• **Job**
Copy out each line of the material below that holds the string "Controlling".

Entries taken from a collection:
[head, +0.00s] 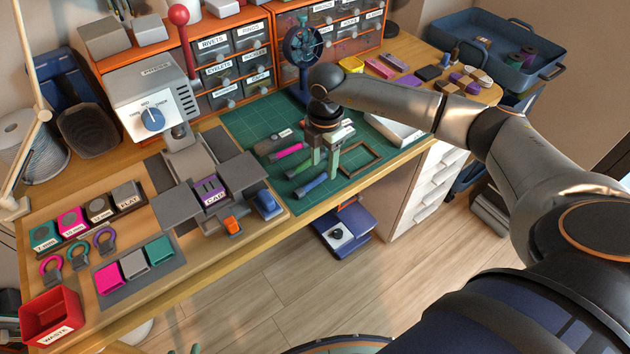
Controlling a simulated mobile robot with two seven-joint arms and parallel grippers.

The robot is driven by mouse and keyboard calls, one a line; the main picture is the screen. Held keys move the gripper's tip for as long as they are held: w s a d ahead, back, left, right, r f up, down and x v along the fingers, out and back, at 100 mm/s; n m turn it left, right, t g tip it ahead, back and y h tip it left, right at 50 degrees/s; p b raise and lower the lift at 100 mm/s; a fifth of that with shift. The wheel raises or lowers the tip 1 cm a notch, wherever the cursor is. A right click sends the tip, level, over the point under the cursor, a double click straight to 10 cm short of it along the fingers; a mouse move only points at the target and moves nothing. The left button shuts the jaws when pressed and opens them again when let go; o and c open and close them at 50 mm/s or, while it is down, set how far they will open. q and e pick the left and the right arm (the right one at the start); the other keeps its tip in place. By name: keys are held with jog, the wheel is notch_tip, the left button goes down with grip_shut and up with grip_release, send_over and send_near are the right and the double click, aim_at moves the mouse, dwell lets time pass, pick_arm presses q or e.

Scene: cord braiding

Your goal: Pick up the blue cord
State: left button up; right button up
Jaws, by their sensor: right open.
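I cannot make out a blue cord for certain. A slim blue-handled piece (310,187) lies on the green cutting mat (255,122), near its front edge. Beside it lie a green piece (299,169) and a pink-handled piece (288,151). My right gripper (322,168) points down over the mat, just behind the blue piece, with its fingers apart. I cannot tell whether the fingers touch anything there. My left gripper is not in view.
A press (152,100) with a red-knobbed lever stands left of the mat. Labelled drawers (222,72) and a small fan (303,45) stand behind. A brown frame (361,158) lies right of the gripper. A red waste bin (50,317) sits front left. A blue tray (478,40) is back right.

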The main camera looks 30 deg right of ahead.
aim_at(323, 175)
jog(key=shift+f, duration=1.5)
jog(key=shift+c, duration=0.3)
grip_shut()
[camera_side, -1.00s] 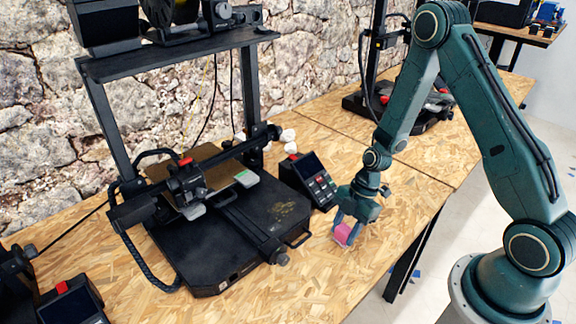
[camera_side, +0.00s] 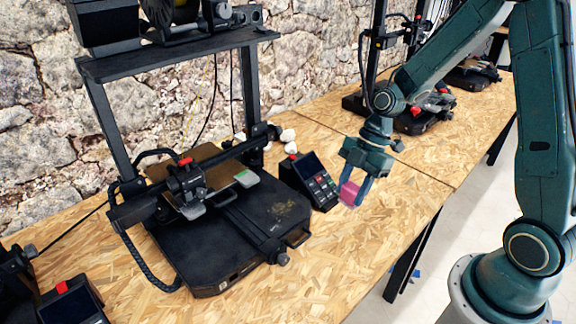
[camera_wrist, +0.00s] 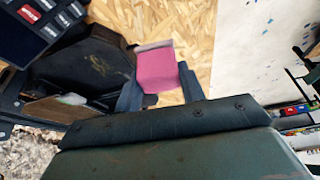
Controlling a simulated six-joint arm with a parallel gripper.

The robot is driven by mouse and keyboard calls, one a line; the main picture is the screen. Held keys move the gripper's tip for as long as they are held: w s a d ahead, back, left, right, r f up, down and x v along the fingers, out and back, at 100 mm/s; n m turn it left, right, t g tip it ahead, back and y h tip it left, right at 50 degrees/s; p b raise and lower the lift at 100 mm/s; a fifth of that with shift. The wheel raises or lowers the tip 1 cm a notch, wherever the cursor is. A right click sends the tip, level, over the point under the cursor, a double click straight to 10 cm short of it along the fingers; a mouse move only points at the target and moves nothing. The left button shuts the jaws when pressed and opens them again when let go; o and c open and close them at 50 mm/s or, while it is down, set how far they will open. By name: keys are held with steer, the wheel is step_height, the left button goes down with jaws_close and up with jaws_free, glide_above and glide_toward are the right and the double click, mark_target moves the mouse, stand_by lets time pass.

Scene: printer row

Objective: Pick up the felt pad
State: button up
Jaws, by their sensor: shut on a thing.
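The felt pad (camera_side: 349,193) is a small pink block, held between the fingers of my gripper (camera_side: 359,193). In the side view it appears raised above the wooden table, to the right of the printer's control screen. In the wrist view the pink pad (camera_wrist: 157,70) sits between the two dark fingertips of my gripper (camera_wrist: 158,88), with a paler face at its far end. My gripper is shut on it. The fingers hide part of its sides.
A black 3D printer (camera_side: 220,235) stands left of the gripper. Its control screen (camera_side: 309,181) with keys is close beside the pad. The wooden table (camera_side: 335,270) is bare in front. Another printer (camera_side: 420,115) stands behind, and the table's right edge is near.

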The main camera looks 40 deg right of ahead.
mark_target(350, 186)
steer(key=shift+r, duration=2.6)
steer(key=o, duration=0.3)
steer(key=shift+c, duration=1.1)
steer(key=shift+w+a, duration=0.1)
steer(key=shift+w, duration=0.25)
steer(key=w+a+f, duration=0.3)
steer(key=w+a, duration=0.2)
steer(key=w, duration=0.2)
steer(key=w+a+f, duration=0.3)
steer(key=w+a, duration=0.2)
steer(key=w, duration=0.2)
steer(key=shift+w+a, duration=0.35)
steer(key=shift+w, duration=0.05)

• **Response**
Controlling a simulated mobile robot with two seven-joint arms and parallel grippers.
Controlling a simulated six-joint arm with a parallel gripper.

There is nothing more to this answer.